February 3, 2012
The Delicate Balance of Agency
Staring at the picture of a beautiful polar bear sniffing at piles of garbage (telephone poles blemishing the otherwise beautiful background), it's hard to think of the image in terms of "ecoporn." On one hand, Welling seems to suggest that there are "structural continuities" between this image and the more straight-forward examples of ecoporn, such as "Shell Oil's pictorial vision of nature" (Welling, pg. 54). Yet some of the major problems he seems to have are illustrated in his example of the beach sunset on pg. 57. He suggests that such images give a sense of "private ownership," while simultaneously operating to "conceal the doubly invisible forms of damage inflicted on the nonrepresented, nonphotogenic landscapes that are logged, mined, damaged, polluted..." (Welling, pg. 57). In this way, the photograph of the polar bear seems to go precisely against Welling's notion of ecoporn. It is specifically attempting to exploit the nonphotogenic, polluted land, so that if we do get any sense of "private ownership" of this land, it is qualitatively different than with standard ecoporn. In this case it becomes more a feeling of private, or even collective, responsibility for the damage we have caused. We are now seeing the otherwise hidden effects of human penetration into the land.

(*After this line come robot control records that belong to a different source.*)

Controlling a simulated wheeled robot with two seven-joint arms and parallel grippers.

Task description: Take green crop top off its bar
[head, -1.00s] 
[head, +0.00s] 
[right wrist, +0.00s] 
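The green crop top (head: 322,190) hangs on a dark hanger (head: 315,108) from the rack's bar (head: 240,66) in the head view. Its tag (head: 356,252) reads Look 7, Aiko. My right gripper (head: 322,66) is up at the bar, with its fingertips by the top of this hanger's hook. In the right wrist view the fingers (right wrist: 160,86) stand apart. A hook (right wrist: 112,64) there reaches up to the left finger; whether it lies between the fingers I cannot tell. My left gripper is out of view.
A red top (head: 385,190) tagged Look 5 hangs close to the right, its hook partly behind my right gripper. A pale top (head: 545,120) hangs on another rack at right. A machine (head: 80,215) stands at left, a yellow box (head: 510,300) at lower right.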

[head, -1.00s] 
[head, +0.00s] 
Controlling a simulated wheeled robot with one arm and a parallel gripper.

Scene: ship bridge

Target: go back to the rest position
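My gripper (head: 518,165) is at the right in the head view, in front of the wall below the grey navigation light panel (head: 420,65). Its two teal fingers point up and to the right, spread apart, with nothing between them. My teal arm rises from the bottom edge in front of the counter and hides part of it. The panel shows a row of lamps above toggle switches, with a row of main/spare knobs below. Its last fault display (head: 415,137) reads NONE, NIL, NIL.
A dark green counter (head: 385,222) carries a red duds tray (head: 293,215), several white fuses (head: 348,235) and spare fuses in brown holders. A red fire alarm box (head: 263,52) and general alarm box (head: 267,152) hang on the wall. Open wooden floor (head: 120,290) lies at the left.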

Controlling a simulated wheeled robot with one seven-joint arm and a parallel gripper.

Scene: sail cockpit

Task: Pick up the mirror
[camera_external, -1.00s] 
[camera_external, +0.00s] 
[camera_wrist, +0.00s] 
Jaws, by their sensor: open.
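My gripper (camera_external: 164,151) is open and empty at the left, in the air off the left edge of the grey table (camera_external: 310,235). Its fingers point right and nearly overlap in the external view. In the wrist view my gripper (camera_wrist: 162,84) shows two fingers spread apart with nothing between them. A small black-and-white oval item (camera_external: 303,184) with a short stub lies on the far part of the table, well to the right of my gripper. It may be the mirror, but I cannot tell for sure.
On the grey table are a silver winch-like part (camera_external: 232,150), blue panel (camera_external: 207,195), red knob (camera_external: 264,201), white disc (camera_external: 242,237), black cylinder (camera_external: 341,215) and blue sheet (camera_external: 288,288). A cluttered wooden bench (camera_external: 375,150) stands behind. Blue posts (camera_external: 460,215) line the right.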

But in terms of agency, I have a hard time knowing if there IS a difference between the polar bear image and other ecoporn. There are, it seems, still continuities in terms of agency that connect the two, because ultimately, the audience in either case can only see what we are shown. So we have no way of knowing if this picture is more representative of the landscape than one in which the garbage and telephone poles are ignored. It's entirely possible that the landscape is actually quite beautiful, and this bleak angle is an attempt to raise awareness for various environmental advocacy groups. So what seems to be at the heart of this is that there is an implied choice inherent in photographs like these. In other words, we, the audience, are shown a picture, and we are supposedly given a choice as to how we want to react. But whether the picture is portraying a comforting image of serene mountainscapes, or a polar bear rummaging through our garbage, the choice is a fiction. And not only that, but it's a fiction that comes with a moral judgement attached to it. To me, this amounts to a forced shift of agency from one that is ideally shared between author, audience, and nature (or subject), to one that too strongly favors the author at the cost of the other two. In this way, agency feels more like a delicate balance than an outright paradox. But it's a balance that, when upset, becomes glaring like a false light from one of Burke's prisms, as is arguably the case with ecoporn, disability discourse, Campbell's case study of Sojourner Truth, etc.
1 comment:
I think Welling would be against either presentation of nature as polluted or untouched. His issue I think comes with the skewing of the truth and making nature a passive agent (if that's even the word that should be used here). It shouldn't matter if the photographer has good intentions by documenting pollution if it doesn't really represent the complex reality of the situation.